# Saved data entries

******

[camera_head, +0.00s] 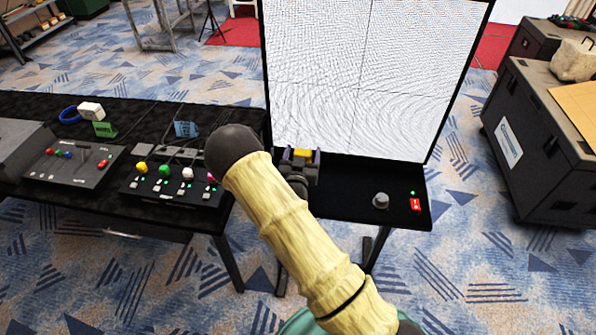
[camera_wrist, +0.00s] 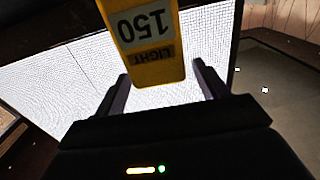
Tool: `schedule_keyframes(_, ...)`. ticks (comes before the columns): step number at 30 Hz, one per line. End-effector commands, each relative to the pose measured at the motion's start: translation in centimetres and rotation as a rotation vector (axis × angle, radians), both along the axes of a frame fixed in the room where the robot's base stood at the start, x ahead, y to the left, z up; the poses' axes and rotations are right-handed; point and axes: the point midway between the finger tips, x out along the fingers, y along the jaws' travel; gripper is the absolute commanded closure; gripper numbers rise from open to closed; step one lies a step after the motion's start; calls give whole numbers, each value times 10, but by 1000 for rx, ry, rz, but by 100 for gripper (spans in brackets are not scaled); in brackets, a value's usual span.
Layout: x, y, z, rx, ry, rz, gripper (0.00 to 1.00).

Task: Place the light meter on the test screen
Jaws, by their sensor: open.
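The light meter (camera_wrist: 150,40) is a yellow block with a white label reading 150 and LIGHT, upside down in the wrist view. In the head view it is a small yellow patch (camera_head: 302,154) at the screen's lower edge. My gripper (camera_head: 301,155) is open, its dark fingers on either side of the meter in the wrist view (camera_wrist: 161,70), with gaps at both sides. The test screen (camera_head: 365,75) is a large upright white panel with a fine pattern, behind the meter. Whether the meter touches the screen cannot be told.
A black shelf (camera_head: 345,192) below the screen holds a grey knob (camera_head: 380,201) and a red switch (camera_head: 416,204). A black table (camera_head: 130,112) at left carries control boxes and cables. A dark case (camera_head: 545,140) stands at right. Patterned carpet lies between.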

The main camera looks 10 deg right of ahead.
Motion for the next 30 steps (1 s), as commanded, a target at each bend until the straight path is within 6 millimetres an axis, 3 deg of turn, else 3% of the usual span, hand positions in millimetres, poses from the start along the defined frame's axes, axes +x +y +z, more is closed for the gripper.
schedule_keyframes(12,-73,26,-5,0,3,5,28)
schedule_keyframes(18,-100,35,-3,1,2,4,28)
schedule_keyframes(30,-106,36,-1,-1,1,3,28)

******

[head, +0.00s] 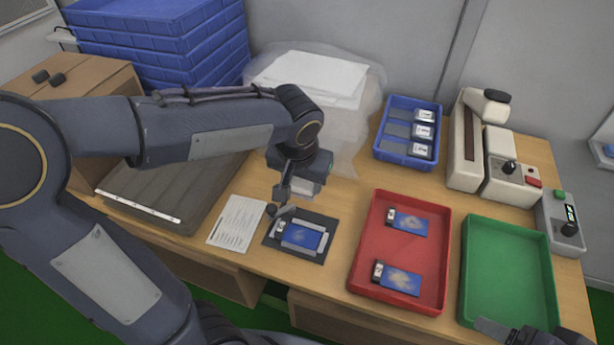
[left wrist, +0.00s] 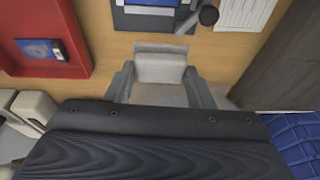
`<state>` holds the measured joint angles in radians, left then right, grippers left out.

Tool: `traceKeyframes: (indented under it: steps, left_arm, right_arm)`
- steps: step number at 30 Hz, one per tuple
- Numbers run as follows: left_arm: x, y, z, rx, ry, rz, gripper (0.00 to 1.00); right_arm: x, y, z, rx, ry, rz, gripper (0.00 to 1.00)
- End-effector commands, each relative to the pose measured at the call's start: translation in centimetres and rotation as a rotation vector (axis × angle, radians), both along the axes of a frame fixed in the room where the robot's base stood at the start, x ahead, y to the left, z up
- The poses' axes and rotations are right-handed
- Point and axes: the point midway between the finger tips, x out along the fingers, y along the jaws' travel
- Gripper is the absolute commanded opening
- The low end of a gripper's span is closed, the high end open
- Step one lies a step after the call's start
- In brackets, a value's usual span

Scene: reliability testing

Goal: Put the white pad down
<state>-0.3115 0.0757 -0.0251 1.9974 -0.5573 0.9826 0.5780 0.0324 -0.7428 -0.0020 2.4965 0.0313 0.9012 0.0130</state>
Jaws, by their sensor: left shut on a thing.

******

# Short problem
Copy out exactly the lines from the one containing "Jaws, by their sensor: open." to the one containing "The main camera looks 10 deg right of ahead.", both ends inclusive.

# Output below
Jaws, by their sensor: open.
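The light meter (camera_wrist: 150,40) is a yellow block with a white label reading 150 and LIGHT, upside down in the wrist view. In the head view it is a small yellow patch (camera_head: 302,154) at the screen's lower edge. My gripper (camera_head: 301,155) is open, its dark fingers on either side of the meter in the wrist view (camera_wrist: 161,70), with gaps at both sides. The test screen (camera_head: 365,75) is a large upright white panel with a fine pattern, behind the meter. Whether the meter touches the screen cannot be told.
A black shelf (camera_head: 345,192) below the screen holds a grey knob (camera_head: 380,201) and a red switch (camera_head: 416,204). A black table (camera_head: 130,112) at left carries control boxes and cables. A dark case (camera_head: 545,140) stands at right. Patterned carpet lies between.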

The main camera looks 10 deg right of ahead.

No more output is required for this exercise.